Mid-Infrared Random Fiber Laser Assisted by the Passive Feedback

Random fiber lasers (RFLs), featuring a simple open cavity but with unique lasing characteristics, have captured considerable attention in the past several decades. Particularly, RFLs assisted by the passive feedback exhibit excellent robustness and compactness owing to the combination of active amplification and passive feedback from random distributed Rayleigh scattering. However, RFLs with the aid of the passive feedback reported previously are primarily operating in the near-infrared wavelength region of 1.1 mu m or 1.5 mu m based on the ytterbium or erbium doped active fibers. Here, we propose and demonstrate a random fiber laser configuration combining the passive feedback from a piece of single mode fiber with the active gain based on the thulium doped fiber, and extend the operation wavelength to the critically important mid-infrared wavelength band of similar to 2 mu m.

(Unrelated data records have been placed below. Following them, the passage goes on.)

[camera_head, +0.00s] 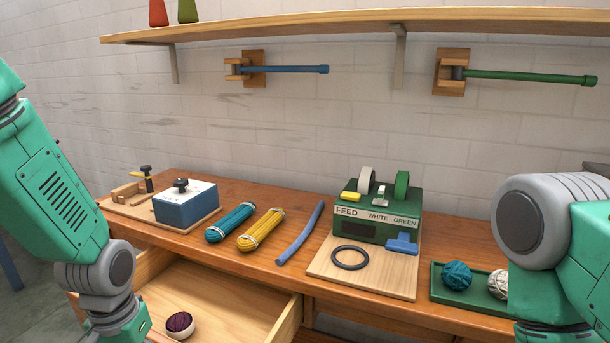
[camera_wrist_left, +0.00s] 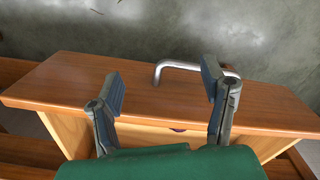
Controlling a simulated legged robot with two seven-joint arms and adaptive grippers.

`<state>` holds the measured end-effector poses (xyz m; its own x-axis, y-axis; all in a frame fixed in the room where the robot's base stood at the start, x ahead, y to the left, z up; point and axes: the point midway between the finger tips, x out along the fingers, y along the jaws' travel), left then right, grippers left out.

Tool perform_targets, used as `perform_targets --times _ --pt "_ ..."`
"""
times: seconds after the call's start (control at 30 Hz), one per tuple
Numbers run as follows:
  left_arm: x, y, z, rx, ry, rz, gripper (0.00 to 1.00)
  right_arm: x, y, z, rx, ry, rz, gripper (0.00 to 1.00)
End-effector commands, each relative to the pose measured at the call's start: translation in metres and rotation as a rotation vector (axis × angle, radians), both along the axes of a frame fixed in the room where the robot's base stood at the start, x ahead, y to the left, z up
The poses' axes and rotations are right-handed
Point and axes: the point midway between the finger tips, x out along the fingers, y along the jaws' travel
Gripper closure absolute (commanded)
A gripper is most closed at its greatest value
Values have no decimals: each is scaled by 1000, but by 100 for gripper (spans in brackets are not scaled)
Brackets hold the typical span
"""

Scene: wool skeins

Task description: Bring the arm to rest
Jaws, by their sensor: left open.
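My left gripper (camera_wrist_left: 163,86) is open, with nothing between its fingers in the left wrist view. It is over the wooden drawer front (camera_wrist_left: 55,88), whose bent metal handle (camera_wrist_left: 195,66) shows just beyond the fingers; I cannot tell whether they touch. In the head view my left arm (camera_head: 50,190) comes down at the left, and its gripper is below the picture. The drawer (camera_head: 235,312) stands open. My right arm (camera_head: 545,225) shows at the right edge; its gripper is out of view.
A dark purple and cream ball (camera_head: 180,324) lies in the drawer. On the bench are a blue box (camera_head: 186,206), teal (camera_head: 230,222) and yellow (camera_head: 261,229) skeins, a blue rod (camera_head: 301,233), a green feed device (camera_head: 375,213) and a green tray (camera_head: 470,297) with yarn balls.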

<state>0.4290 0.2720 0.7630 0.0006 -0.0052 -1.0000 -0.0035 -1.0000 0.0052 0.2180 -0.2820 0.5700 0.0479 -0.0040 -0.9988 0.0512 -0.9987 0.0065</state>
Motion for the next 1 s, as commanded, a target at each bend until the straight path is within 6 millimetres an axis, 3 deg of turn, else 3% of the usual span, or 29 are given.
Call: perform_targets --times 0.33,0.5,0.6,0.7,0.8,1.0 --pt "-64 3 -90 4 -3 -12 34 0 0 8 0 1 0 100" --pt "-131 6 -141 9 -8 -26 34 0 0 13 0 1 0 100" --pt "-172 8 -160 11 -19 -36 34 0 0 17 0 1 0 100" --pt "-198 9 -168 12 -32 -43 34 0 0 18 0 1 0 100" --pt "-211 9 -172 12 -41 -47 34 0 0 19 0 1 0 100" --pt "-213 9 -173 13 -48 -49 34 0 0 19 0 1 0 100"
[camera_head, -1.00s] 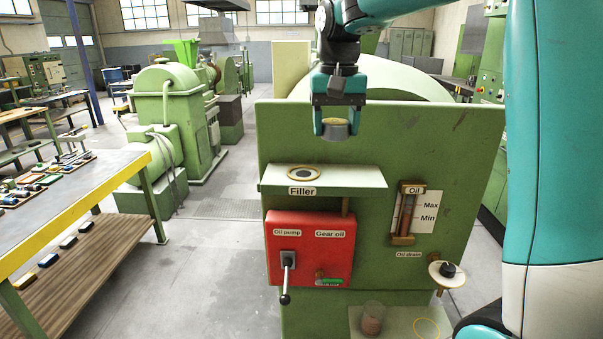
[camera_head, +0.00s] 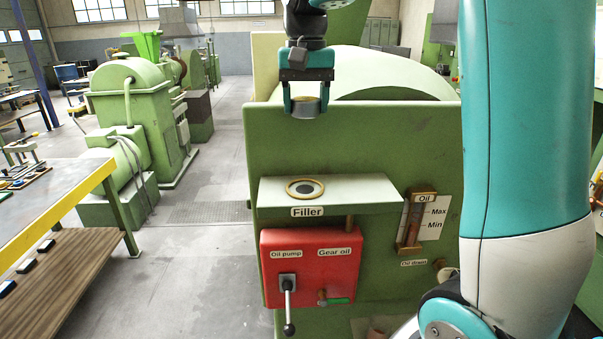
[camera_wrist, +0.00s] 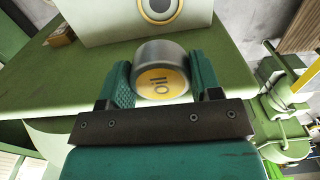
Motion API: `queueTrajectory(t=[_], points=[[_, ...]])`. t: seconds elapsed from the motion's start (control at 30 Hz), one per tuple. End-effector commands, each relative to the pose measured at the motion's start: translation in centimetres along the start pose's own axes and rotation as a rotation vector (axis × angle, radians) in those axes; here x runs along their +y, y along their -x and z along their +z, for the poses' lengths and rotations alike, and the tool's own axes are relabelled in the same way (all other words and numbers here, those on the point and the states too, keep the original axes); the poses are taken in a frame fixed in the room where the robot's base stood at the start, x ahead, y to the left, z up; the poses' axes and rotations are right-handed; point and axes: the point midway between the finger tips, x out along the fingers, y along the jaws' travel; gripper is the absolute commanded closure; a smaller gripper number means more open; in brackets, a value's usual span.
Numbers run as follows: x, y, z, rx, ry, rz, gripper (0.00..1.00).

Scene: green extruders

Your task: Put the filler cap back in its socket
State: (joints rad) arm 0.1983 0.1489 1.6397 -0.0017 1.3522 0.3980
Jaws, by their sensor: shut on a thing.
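The filler cap (camera_wrist: 158,72) is a short grey cylinder with a yellow top marked "oil". My gripper (camera_head: 305,106) is shut on it, with one teal finger on each side. In the head view the cap (camera_head: 305,108) hangs at the upper edge of the green panel, above the filler shelf. The filler socket (camera_head: 305,188) is a brass-coloured ring with a dark hole, on the pale shelf over the "Filler" label. The socket ring also shows at the top of the wrist view (camera_wrist: 160,9), apart from the cap. The cap's underside is hidden.
The pale shelf (camera_head: 365,191) juts from the green panel (camera_head: 400,140). Below it is a red box (camera_head: 310,267) with a lever. An oil gauge (camera_head: 416,220) is at the right. A workbench (camera_head: 60,195) stands at the left. The space between cap and shelf looks clear.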

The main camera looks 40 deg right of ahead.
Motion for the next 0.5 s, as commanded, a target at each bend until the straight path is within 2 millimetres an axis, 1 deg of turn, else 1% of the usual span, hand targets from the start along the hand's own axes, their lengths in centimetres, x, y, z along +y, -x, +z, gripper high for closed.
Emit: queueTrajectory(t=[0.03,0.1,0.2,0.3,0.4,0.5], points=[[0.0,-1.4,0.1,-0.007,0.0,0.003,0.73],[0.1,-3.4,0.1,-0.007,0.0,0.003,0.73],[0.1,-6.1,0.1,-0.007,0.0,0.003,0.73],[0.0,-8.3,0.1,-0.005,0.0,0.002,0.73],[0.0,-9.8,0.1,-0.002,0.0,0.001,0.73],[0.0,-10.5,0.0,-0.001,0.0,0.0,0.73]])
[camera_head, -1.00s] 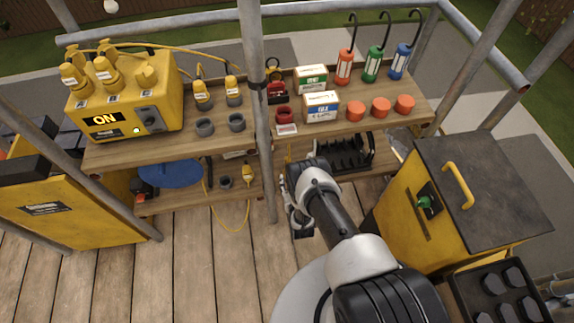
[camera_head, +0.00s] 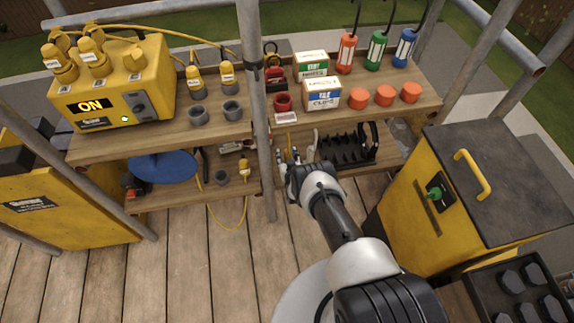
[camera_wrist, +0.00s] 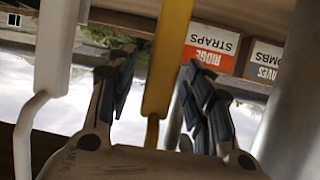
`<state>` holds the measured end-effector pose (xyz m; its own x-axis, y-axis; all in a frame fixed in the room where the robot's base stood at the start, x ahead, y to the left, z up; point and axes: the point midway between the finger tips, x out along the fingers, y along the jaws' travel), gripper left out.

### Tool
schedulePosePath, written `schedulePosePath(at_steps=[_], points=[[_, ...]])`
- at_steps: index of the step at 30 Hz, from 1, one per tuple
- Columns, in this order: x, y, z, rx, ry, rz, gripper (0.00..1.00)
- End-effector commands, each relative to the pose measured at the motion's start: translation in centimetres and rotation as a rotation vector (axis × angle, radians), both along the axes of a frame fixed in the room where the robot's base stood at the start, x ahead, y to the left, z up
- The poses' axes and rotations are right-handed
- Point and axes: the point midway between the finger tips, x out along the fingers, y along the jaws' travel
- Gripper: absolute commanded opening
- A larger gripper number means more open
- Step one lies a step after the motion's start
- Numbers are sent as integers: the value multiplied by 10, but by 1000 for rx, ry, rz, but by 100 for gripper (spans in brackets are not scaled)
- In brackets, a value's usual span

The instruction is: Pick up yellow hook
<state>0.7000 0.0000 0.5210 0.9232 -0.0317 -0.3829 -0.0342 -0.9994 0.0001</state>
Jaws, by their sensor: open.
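The yellow hook (camera_wrist: 170,60) hangs as a long flat yellow bar in the wrist view, narrowing to a thin bent rod lower in that picture. My gripper (camera_wrist: 160,92) is open, with one dark-padded finger on each side of the bar. No contact between the fingers and the hook is clear. In the head view, my gripper (camera_head: 288,165) is at the lower shelf beside the grey pole. A small part of the yellow hook (camera_head: 290,141) shows just above it under the upper shelf.
A white hook (camera_wrist: 54,55) hangs left of the yellow one in the wrist view. A grey pole (camera_wrist: 292,120) stands at the right, near the labels "RIDGE STRAPS" (camera_wrist: 210,44) and "EAVES COMBS" (camera_wrist: 266,62). A black rack (camera_head: 345,150) is on the lower shelf.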

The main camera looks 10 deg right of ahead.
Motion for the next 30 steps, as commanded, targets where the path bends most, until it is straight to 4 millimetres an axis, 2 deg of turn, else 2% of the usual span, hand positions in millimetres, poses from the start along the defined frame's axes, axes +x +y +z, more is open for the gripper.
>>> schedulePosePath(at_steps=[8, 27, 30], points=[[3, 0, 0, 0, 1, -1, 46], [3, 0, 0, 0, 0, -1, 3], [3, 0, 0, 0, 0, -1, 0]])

The spectral and temporal characteristics of the lasing output are evaluated and compared with those generated in a single pass amplification structure and a conventional resonant structure. Our results show that the passive feedback assisted RFL has a stabilized lasing wavelength and notably suppressed temporal dynamics. This work not only advances the development of RFLs, but also provides a promising strategy to achieve mid-infrared laser emission with a comparatively low relative intensity noise.